The Vall Companys agri-food group has decided to innovate livestock integration contracts by introducing a bonus for its productive nuclei of sow farms. This unprecedented innovation aims to reinforce the existing trusting relationship between the integrated farmers and the livestock group, taking it to a higher level of mutual commitment.
The new contract will take into account that—from now on, in years with a positive outcome—the integrating company will share part of its profits with the earliest stage of its value chain, the sow farm production units. This variable remuneration contract could mean an increase of up to 20% in income for the integrated farmer.

The new bonus system will use the live margin established by SIP Consultors as a reference. Based on this margin, a scale will be set to convert the cents/kg determined by the consultancy into euros/piglet, which the integrator will pay to the integrated farmer.

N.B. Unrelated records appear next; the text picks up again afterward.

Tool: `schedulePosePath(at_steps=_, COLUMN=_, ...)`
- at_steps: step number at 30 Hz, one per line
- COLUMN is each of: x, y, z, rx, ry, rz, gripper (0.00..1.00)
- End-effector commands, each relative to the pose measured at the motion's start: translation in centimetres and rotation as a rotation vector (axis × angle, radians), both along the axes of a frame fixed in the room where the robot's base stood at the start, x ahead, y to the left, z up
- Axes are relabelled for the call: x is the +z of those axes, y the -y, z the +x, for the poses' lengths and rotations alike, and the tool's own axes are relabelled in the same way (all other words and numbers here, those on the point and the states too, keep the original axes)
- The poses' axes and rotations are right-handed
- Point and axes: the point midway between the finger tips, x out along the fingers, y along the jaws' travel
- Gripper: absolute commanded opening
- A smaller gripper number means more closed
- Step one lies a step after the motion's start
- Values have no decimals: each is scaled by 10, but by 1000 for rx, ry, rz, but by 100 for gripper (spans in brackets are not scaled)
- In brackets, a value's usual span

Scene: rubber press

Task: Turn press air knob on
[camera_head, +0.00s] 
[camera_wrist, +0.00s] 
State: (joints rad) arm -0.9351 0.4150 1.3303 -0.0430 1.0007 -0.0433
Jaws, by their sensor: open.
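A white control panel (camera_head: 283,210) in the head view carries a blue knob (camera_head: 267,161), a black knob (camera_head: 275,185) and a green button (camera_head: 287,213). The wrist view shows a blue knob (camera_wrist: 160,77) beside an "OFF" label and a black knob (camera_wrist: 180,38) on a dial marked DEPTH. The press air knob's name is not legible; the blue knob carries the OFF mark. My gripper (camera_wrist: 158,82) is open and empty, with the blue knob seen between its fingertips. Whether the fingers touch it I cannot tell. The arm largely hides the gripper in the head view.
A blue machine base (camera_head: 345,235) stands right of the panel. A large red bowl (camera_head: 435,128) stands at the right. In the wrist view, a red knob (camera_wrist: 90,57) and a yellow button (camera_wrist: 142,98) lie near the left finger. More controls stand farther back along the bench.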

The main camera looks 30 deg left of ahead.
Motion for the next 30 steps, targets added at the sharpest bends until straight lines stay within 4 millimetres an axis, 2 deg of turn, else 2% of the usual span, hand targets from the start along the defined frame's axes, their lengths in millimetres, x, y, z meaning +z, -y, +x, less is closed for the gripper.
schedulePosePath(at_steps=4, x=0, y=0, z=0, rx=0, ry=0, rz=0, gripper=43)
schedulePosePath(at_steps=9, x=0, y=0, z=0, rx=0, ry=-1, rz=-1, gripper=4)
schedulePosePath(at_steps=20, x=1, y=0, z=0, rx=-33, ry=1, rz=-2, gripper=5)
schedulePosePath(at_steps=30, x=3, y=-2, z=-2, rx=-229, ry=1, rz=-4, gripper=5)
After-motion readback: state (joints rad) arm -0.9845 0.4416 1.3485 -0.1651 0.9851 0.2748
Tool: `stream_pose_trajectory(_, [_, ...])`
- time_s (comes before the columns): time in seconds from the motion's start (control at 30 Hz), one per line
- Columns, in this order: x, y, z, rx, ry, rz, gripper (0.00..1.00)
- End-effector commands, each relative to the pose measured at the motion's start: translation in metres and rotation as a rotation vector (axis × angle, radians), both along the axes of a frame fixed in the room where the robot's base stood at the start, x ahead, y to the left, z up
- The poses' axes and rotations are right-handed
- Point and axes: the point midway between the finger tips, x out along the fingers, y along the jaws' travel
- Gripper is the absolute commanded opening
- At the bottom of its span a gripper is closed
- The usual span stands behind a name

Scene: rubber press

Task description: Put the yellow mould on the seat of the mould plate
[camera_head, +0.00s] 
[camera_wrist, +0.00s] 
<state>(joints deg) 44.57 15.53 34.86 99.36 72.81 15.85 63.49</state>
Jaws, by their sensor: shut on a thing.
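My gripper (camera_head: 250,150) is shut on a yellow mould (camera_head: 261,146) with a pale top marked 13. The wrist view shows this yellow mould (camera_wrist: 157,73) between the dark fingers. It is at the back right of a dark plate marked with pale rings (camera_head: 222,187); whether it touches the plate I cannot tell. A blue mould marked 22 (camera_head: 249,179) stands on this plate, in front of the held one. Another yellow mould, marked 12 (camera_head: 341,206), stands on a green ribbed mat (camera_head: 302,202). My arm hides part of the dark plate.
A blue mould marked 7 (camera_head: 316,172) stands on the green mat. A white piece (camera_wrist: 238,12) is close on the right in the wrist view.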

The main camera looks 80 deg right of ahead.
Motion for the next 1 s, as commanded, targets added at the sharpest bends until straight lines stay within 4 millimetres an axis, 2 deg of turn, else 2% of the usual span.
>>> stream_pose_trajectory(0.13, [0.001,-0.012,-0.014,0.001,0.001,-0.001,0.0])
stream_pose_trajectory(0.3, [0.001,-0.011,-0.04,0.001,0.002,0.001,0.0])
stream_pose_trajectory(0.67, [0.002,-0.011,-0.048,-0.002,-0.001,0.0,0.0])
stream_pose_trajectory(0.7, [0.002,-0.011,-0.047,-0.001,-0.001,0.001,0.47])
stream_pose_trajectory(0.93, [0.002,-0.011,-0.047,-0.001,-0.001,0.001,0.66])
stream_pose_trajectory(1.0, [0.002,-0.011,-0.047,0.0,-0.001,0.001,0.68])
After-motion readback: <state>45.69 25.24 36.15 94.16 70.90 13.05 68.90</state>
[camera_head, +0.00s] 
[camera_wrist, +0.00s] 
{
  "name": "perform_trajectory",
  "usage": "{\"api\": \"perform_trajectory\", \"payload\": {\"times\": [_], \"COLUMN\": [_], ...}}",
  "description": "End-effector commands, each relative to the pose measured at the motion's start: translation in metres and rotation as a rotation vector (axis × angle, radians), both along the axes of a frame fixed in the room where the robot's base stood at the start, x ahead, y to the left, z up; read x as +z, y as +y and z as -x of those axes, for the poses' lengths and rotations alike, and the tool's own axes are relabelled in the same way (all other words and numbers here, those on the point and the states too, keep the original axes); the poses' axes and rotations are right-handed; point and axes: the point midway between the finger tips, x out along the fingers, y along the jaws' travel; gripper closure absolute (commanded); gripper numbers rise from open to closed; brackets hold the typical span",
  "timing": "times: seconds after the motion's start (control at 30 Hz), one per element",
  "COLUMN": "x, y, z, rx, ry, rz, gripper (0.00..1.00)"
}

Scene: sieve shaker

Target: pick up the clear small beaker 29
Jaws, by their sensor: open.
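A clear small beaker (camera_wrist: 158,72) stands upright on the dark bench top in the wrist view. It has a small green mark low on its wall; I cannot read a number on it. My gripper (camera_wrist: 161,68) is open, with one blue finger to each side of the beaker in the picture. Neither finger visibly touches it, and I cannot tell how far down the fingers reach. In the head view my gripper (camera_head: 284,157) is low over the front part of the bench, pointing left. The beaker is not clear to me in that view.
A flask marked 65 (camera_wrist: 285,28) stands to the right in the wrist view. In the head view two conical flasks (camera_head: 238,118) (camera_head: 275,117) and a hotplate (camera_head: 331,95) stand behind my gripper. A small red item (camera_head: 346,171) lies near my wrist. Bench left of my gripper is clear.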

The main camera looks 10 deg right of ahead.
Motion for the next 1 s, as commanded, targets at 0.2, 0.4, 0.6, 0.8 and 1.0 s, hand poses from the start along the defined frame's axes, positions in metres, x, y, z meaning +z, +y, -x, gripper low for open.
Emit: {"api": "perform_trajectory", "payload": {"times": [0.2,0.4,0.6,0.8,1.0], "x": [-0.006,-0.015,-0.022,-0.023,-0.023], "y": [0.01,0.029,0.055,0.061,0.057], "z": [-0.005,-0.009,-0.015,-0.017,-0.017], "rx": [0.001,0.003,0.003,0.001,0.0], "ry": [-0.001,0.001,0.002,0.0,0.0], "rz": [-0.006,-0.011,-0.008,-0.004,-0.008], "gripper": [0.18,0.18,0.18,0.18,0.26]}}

This contractual innovation has several objectives: to strengthen trust between both parties over time and to provide greater stability to the production unit by increasing liquidity.

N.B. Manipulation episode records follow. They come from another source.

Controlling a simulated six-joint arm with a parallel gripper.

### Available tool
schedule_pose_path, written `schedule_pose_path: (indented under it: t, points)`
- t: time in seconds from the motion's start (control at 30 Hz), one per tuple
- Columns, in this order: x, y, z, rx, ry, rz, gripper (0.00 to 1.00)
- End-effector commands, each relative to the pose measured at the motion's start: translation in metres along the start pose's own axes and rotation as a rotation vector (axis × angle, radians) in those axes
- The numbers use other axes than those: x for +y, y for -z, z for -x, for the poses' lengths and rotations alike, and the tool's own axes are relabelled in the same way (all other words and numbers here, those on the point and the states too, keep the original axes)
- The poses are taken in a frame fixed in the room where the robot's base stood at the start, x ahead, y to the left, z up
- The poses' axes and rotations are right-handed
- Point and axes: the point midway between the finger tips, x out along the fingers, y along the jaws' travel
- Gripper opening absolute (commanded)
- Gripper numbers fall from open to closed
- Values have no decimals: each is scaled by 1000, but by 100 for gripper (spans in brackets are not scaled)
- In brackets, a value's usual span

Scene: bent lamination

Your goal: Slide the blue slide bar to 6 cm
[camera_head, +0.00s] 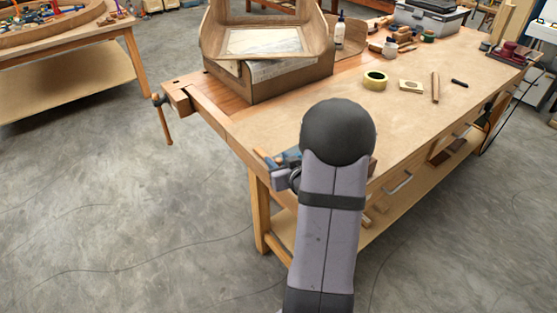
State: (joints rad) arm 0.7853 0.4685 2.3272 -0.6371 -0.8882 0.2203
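A small blue part (291,157), which looks like the slide bar, shows at the near edge of the workbench, just left of my arm's dark round joint. Most of it is hidden behind my arm, and no scale or centimetre mark can be read. Grey and dark parts of my arm's end, probably my gripper (284,178), show just below the blue part at the bench edge. The fingertips cannot be made out, so I cannot tell whether they are open, shut or touching the blue part.
The wooden workbench (300,118) has a large wooden box (275,88) at its back left. A vise (172,97) juts out left.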

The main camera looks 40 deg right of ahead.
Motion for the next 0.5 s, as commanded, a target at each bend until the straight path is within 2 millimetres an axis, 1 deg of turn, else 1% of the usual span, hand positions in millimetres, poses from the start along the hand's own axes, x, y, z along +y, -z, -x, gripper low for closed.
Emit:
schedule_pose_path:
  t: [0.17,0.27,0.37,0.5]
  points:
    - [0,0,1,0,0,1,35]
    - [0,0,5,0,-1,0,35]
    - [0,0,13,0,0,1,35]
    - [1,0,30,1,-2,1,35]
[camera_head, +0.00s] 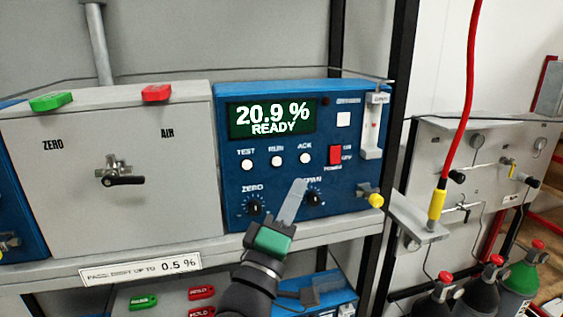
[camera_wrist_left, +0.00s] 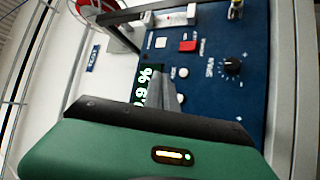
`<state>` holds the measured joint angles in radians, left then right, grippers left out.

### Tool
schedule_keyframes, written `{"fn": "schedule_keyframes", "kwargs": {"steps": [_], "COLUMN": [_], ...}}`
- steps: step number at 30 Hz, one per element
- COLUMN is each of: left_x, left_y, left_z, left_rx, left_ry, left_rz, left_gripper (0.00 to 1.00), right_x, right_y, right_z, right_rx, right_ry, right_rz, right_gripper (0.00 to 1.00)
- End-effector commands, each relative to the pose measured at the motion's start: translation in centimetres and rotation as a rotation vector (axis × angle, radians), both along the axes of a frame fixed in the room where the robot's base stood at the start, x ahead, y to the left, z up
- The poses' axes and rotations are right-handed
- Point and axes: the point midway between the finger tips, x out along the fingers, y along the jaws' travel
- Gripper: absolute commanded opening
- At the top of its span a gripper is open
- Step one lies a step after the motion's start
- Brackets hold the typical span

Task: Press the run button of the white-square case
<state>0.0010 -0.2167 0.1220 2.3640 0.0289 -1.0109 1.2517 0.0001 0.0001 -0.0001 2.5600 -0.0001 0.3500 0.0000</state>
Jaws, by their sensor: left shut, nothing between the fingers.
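The blue analyser case (camera_head: 330,190) bears a white square (camera_head: 343,119) at its upper right, and its display (camera_head: 270,118) reads 20.9 % READY. Its white RUN button (camera_head: 277,160) sits between the TEST button (camera_head: 247,165) and the ACK button (camera_head: 305,158). My left gripper (camera_head: 300,184) is shut and empty. Its fingertips overlap the panel below ACK, left of the SPAN knob (camera_head: 313,197); whether they touch cannot be told. In the left wrist view, the shut fingers (camera_wrist_left: 170,88) partly cover the display, near the white buttons. My right gripper is not in view.
A red power switch (camera_head: 335,154) lies right of ACK, and a flow tube (camera_head: 373,125) stands at the case's right. A grey box with a valve handle (camera_head: 123,180) stands to the left. The shelf edge (camera_head: 215,262) runs below, and a black post (camera_head: 392,130) rises at the right.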

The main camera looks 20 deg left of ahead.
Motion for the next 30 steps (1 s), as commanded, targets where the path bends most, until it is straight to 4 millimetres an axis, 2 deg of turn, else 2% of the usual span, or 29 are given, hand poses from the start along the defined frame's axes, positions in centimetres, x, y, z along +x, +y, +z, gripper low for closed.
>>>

More attractive business in rural Spain
This liquidity seeks to make livestock farming a more attractive and competitive business; such as reinvesting and adapting the facilities to the present and future challenges of the sector, facilitating the recruitment of talent, and generating added value in terms of profitability for the integrated livestock company.
The integration model: a success story
The integration model has been successful over the years in Spain, allowing the livestock-meat sector and its value chain to become a global benchmark. With this new integration contract, Grupo Vall Companys aims to adapt the contractual relationship to the present and future situation, ensuring that livestock integration remains a successful model in the coming years.